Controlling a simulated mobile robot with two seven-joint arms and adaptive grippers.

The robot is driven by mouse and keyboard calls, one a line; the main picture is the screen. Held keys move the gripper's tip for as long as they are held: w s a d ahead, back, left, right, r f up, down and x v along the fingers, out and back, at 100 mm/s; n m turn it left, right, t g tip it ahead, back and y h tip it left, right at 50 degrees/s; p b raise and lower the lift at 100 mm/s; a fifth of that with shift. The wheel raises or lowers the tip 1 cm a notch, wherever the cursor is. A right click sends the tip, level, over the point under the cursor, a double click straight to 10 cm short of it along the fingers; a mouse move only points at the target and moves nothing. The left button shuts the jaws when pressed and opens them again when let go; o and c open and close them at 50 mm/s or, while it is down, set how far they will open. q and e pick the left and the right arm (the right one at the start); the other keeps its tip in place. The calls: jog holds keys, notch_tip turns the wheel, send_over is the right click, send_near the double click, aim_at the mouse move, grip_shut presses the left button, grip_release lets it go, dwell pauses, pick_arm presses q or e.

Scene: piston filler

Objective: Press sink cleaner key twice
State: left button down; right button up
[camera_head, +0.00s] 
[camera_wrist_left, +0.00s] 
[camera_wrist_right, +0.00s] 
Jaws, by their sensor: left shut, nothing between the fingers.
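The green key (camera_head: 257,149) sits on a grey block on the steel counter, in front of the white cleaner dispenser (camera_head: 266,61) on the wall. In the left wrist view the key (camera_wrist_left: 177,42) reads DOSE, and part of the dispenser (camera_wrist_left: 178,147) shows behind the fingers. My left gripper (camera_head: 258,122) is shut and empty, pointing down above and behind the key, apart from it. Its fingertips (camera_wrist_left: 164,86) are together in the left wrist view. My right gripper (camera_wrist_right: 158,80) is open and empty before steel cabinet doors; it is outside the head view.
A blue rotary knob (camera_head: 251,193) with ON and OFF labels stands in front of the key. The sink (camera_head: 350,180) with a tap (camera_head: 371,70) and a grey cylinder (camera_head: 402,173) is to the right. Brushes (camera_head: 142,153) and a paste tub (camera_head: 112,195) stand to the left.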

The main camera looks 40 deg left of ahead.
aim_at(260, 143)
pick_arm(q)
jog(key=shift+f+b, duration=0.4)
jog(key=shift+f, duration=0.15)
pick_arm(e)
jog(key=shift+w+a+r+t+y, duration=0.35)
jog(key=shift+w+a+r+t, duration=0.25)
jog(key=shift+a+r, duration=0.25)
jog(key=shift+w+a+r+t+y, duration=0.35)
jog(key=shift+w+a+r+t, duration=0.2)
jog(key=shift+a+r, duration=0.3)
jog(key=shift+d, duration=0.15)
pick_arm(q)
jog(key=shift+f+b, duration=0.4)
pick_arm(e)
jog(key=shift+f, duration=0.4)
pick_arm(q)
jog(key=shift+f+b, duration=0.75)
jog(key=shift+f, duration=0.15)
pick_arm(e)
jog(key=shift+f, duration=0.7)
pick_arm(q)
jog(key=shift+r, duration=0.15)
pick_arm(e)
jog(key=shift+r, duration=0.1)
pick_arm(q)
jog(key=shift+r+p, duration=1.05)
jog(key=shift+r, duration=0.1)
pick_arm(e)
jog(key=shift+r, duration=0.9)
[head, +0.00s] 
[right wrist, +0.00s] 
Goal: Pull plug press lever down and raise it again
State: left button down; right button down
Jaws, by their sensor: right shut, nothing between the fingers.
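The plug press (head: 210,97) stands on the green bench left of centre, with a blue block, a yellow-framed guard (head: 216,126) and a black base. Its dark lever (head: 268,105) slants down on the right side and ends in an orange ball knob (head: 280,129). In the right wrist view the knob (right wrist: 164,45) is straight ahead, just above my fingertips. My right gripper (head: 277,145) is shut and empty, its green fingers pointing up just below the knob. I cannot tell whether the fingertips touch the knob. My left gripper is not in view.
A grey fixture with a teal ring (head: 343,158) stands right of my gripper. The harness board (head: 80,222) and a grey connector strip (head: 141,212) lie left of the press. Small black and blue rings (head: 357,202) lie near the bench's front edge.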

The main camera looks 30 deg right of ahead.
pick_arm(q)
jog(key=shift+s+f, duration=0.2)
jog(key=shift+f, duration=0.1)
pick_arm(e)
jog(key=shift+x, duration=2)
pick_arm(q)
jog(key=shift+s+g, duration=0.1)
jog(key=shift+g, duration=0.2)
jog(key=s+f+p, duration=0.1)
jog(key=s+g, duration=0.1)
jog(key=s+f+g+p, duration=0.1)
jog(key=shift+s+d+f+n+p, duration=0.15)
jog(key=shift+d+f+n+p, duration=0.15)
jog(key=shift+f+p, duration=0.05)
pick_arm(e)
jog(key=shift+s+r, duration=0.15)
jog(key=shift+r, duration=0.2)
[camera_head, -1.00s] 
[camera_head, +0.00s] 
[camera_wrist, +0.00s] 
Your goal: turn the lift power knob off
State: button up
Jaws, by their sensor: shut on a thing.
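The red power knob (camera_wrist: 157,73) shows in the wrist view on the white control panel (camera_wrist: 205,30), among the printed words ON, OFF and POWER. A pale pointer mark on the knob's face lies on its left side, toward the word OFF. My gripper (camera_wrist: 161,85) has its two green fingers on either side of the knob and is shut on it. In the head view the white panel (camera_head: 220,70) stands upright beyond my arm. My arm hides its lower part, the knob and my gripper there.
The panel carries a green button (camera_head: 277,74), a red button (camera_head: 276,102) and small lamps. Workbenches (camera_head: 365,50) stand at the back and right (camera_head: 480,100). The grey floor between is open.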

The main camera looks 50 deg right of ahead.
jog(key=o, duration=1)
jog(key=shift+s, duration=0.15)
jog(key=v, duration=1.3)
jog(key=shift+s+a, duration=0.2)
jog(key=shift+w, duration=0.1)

**What you have to do**
Among the entries above, identify all lines with "State" and copy them.

**Reply**
State: left button down; right button up
State: left button down; right button down
State: button up

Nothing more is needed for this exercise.